1. This is an appeal against an order of the District Judge of Midnapur confirming an order of the Munsif Third Court, Tamluk. The order was passed on an application for execution and the only objection taken by the judgment-debtors was that the application was time-barred under Article 6 of the Third Schedule of the Bengal Tenancy Act. Both the lower Courts have over-ruled this objection. On appeal two points have been argued. The first is that the judgment of the lower Appellate Court is not in accordance with law as laid down in Rule 31 of Order XLI of the C.P.C. The judgment certainly is very short. But having regard to the simple nature of the issue to be decided in the appeal we are not inclined to hold that we should be justified in setting it aside on this ground. The judgment is one of affirmance and in a judgment of affirmance, it is not necessary for the Appellate Court to deal with the matter in dispute at the same length as would be necessary in a judgment of reversal. Our attention has been drawn to an pearly decision of this Court in Kulumutee Koer v.
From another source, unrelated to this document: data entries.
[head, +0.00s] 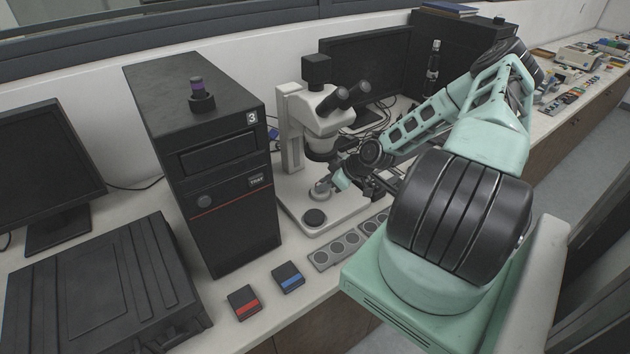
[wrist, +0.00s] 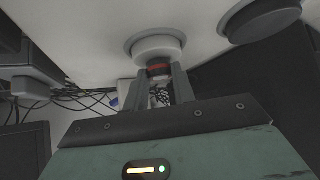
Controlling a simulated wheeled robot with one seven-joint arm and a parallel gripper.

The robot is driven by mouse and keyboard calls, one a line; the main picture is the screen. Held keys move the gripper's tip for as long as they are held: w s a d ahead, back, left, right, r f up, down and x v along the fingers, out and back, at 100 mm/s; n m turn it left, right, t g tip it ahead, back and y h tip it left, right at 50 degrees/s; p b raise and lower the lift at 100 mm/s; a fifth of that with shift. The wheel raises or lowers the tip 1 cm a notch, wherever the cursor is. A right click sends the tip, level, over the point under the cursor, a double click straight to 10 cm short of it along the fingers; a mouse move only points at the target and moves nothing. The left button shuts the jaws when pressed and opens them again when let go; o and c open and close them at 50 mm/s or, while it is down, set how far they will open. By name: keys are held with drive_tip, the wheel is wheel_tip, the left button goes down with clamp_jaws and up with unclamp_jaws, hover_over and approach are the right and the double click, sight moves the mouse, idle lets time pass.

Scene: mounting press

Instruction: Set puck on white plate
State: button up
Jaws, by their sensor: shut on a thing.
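The puck (head: 321,187) is a small pale grey cylinder at the tips of my gripper (head: 334,184), over the microscope's base in the head view. In the wrist view my gripper (wrist: 160,83) is shut on the puck (wrist: 158,69), whose red-brown band shows between the fingers. A pale round plate (wrist: 130,48) with a grey rim lies directly behind the puck there, on the white base. The puck is on the plate or very close above it; I cannot tell whether they touch. The fingers hide part of the puck.
The microscope (head: 325,110) stands close over my gripper. A black tower (head: 215,165) stands left. Red (head: 243,302) and blue (head: 288,278) boxes lie near the front edge.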

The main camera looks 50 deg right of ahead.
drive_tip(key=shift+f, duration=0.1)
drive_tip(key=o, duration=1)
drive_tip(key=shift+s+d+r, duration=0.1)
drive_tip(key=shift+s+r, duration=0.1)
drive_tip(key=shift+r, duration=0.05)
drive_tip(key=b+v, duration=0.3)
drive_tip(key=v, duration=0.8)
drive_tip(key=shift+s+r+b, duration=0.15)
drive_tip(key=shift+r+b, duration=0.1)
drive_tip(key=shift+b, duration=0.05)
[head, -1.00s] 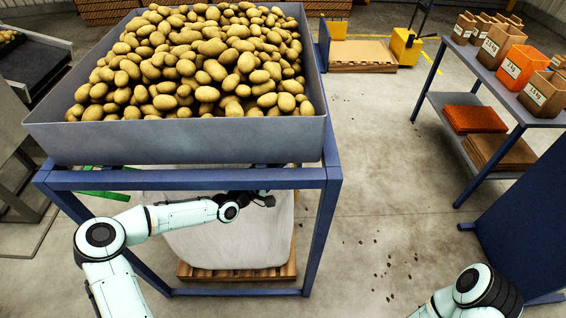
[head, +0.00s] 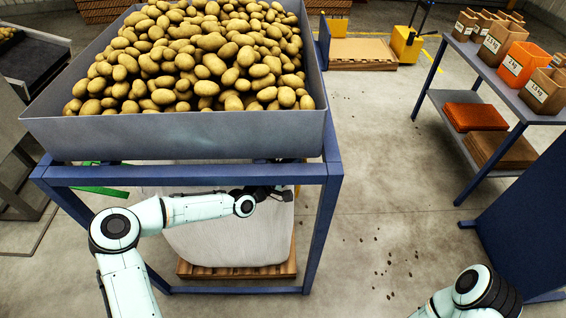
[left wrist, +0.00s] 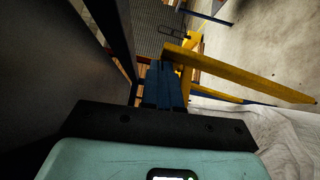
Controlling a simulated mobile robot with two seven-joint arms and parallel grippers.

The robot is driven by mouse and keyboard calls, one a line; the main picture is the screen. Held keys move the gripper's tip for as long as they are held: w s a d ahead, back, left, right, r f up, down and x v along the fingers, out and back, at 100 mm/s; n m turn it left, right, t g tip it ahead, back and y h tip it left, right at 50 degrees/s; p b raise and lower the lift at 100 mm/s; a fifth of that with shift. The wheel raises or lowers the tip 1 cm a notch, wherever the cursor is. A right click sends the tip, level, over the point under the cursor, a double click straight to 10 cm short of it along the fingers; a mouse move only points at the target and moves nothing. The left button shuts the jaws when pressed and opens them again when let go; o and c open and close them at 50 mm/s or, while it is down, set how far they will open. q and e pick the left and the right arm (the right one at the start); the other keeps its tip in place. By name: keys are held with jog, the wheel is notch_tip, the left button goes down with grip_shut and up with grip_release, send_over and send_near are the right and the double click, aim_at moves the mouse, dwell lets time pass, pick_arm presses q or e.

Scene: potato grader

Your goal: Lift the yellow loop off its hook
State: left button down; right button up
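The yellow loop (left wrist: 240,73) is a flat band in the left wrist view, running from my left gripper's fingertips toward the lower right. My left gripper (left wrist: 164,68) has its dark blue fingers close together at the band's left end and appears shut on it; the contact is partly hidden. In the head view my left gripper (head: 284,193) is under the hopper's front edge, near the frame's right front post. The hook cannot be made out. My right gripper is out of view; only part of that arm shows at bottom right.
A hopper of potatoes (head: 180,137) sits on a blue frame (head: 318,235) above my left arm. A white bulk bag (head: 225,245) stands on a pallet (head: 240,270) inside the frame. A shelf table (head: 520,108) with paper bags is at right. The floor between is clear apart from crumbs.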

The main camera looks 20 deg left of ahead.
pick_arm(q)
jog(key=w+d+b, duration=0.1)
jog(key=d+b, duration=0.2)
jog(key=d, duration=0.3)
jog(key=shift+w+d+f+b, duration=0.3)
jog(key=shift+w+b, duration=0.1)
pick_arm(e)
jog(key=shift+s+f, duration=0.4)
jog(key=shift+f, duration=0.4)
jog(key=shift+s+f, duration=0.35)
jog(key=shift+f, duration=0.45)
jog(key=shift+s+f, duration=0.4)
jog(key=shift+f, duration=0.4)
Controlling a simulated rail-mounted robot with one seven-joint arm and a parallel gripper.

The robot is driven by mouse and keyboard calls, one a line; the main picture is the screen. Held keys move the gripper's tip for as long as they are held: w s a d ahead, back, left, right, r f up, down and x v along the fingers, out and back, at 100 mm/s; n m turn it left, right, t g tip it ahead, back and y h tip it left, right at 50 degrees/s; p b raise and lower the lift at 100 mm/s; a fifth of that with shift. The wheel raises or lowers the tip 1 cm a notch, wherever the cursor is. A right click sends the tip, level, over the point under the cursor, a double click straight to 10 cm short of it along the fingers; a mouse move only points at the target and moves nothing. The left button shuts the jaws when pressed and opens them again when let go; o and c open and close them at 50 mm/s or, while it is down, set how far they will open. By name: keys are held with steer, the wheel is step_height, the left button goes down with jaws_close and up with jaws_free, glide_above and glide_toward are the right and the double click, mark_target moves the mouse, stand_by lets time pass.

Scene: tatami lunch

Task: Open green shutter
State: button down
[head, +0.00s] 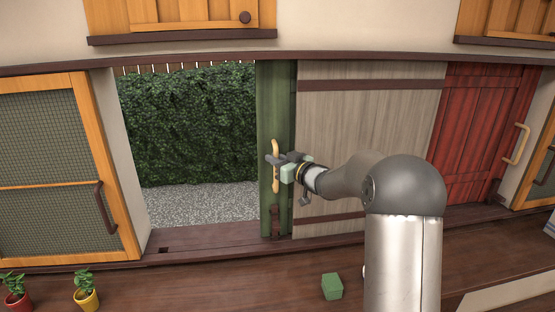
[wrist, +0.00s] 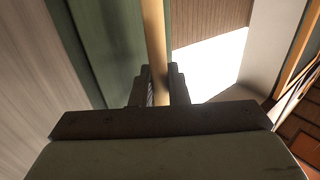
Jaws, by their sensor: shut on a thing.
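The green shutter (head: 275,98) stands at the right side of the window opening, mostly behind the grey wooden shutter. Its visible strip carries a light wooden vertical handle (head: 275,150). My gripper (head: 275,160) is shut on this handle, one finger on each side. In the wrist view the handle (wrist: 154,40) runs up between the two fingers (wrist: 158,88), with the green panel (wrist: 108,40) to its left. To the left of the shutter the opening is clear and shows a green hedge (head: 190,120) and gravel.
The grey shutter (head: 365,130) and a red shutter (head: 485,130) are to the right. A mesh-panelled orange frame (head: 55,165) is at left. Two potted plants (head: 87,290) and a green cube (head: 332,286) rest on the wooden surface below.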

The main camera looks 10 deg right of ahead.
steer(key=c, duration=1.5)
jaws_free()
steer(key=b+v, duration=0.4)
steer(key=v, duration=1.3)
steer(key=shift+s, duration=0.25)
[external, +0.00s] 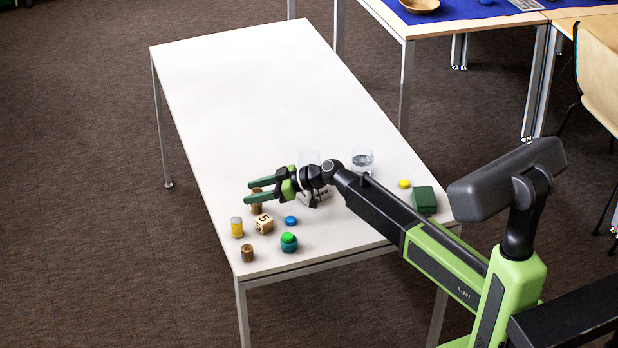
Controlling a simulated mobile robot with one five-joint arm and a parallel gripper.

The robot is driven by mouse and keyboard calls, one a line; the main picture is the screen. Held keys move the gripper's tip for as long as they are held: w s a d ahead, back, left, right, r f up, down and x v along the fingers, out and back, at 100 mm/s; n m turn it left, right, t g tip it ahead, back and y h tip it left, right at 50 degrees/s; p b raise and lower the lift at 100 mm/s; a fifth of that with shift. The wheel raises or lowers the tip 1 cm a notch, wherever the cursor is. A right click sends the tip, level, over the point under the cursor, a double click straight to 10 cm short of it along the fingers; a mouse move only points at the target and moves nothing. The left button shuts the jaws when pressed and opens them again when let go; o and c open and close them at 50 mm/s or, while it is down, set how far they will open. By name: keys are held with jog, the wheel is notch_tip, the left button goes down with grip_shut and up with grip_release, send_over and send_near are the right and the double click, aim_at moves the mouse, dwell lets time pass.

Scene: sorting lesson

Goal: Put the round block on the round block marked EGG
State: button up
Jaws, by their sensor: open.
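My gripper (249,192) is open, with its two green fingers pointing left above the near part of the white table. Another brown round block (247,254) stands near the table's front left corner, apart from the gripper. No EGG mark is readable on either block, so I cannot tell which one bears it.
A cube marked 5 (264,223), a yellow cylinder (237,228), a blue disc (291,221) and a green-and-blue round item (288,242) stand close by. Glassware (362,158), a yellow disc (404,184) and a green box (424,200) are at right. The far table (250,80) is clear.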

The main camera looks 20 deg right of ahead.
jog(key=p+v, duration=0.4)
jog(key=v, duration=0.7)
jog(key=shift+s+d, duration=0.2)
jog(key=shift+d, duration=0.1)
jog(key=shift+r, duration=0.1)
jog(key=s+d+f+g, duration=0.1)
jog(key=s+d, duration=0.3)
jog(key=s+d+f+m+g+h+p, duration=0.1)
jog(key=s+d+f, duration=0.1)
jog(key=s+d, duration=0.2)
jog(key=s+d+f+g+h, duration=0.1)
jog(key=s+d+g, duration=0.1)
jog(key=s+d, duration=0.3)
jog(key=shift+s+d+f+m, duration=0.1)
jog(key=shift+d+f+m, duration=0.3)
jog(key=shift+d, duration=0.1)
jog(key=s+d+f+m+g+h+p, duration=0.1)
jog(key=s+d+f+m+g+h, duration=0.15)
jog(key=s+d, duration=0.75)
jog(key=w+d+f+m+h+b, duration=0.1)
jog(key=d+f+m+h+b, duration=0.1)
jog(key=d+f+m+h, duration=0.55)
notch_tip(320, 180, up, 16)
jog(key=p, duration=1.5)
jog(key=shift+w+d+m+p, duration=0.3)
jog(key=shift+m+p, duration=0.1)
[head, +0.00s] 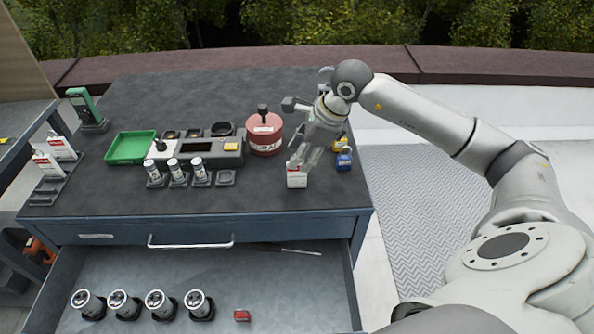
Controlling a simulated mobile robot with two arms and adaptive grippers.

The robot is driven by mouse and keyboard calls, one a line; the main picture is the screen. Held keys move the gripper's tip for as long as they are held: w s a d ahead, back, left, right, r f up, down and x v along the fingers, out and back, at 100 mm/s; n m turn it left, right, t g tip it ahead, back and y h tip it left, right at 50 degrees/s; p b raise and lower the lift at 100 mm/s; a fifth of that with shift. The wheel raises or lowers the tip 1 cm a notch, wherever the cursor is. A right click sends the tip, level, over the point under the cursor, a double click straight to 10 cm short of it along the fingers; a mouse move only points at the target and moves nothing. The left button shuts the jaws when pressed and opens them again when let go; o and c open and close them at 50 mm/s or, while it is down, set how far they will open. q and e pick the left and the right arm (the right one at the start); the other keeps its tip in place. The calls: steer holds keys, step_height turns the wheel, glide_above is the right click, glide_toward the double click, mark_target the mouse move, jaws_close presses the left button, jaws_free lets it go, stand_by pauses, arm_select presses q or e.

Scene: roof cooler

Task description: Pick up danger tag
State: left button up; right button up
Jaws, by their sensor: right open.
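A small white tag with a red band (297,179), which looks like a danger tag, stands near the front right of the dark cabinet top. My right gripper (304,162) points down right over it, fingers open around or just above its upper edge; I cannot tell whether they touch it. The fingers hide the tag's top. Two similar red-and-white tags (61,148) (48,166) stand in a grey rack at the left. My left gripper is not in view.
Blue and yellow padlocks (344,161) sit close right of the gripper. A red round canister (264,134), a grey device panel (205,150) and a green tray (131,147) stand further left. The open drawer (260,290) below holds several cylinders and a red item (242,315).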

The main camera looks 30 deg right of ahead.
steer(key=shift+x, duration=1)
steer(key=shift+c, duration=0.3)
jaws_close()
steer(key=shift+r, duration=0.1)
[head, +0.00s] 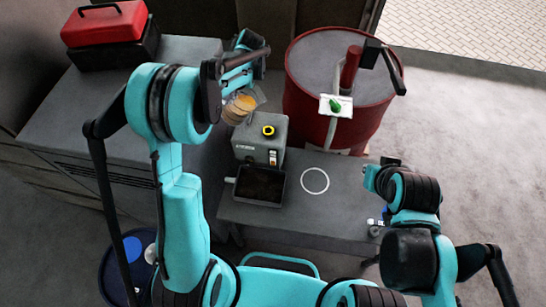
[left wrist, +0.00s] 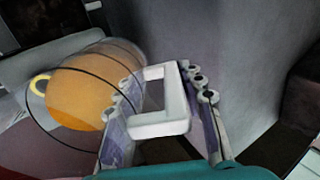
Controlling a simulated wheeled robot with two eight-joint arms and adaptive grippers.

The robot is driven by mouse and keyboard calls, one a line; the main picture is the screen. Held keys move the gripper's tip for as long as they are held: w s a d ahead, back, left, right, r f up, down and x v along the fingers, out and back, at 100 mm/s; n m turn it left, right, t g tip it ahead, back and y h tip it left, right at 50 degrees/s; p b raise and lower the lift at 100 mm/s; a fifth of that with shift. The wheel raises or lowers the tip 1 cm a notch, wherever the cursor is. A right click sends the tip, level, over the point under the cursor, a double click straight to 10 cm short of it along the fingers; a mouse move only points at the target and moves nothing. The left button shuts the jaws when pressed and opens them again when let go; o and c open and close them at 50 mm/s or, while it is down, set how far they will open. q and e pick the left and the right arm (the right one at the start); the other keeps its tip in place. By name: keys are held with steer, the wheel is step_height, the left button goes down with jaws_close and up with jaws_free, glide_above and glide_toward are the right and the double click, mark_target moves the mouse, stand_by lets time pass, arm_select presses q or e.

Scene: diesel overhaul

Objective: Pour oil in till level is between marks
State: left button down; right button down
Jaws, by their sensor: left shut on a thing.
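A clear jug (head: 240,106) with amber oil in it is above and left of the grey housing (head: 258,140) in the head view. My left gripper (left wrist: 165,125) is shut on the jug's white handle (left wrist: 165,78). The oil (left wrist: 80,98) shows through the jug wall in the left wrist view. The housing has a yellow-ringed filler opening (head: 268,131) on top. A small light gauge strip (head: 273,158) is on its front; its level is too small to read. My right arm is over the bench's right end; its fingers cannot be made out clearly.
A dark shallow tray (head: 284,187) sits in front of the housing. A white ring (head: 315,180) marks clear bench (head: 300,214). A red drum (head: 301,109) with a pump stands behind. A red toolbox (head: 105,25) is at the back left. A blue round bin (head: 113,262) stands lower left.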

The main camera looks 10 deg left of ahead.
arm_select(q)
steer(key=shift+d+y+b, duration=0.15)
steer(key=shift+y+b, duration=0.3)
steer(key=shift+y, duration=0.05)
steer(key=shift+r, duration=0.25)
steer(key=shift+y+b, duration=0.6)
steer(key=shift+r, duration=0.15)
Jowahur Lall 11 W.R. 318 where the judgment of the lower Appellate Court is very similar to the judgment we have to consider and it was there held that the judgment was legally sufficient.

2. The important point is whether the Appellate Court has properly appreciated the point for determination on appeal and whether it has applied its mind to that point. In the present case we have no doubt that the learned District Judge has properly appreciated the point of limitation and has applied its mind to that point. The suit in which the decree sought to be executed was obtained was framed as a suit for recovery of khas possession of the disputed lands on declaration of title thereto with an alternative prayer that if for any reason the plaintiff is not granted a decree for khas possession he should be given a decree for arrears, of rent. The suit was compromised and a decree was granted declaring that the defendant was a tenant of the plaintiff and that he was to pay him a sum of Rs. 200.

3. The question is whether that suit was a suit between the landlord and tenant to whom the provisions of the Bengal Tenancy Act are applicable so as to make Article 6 of the Third Schedule of that the Act applicable. In our opinion, the lower Courts were right in holding that it was not. The nature of a suit depends on the plaint and not on the decree. On the plaint the suit was certainly not one brought by a landlord against a tenant. By asserting his right to khas possession the plaintiff denied the existence of any tenancy when the suit was filed. That being so, the lower Courts were right in holding that Article 6 of the Third Schedule of the Bengal Tenancy Act was not applicable to the present application.

4. We, accordingly, dismiss this appeal with costs hearing-fee two gold mohurs.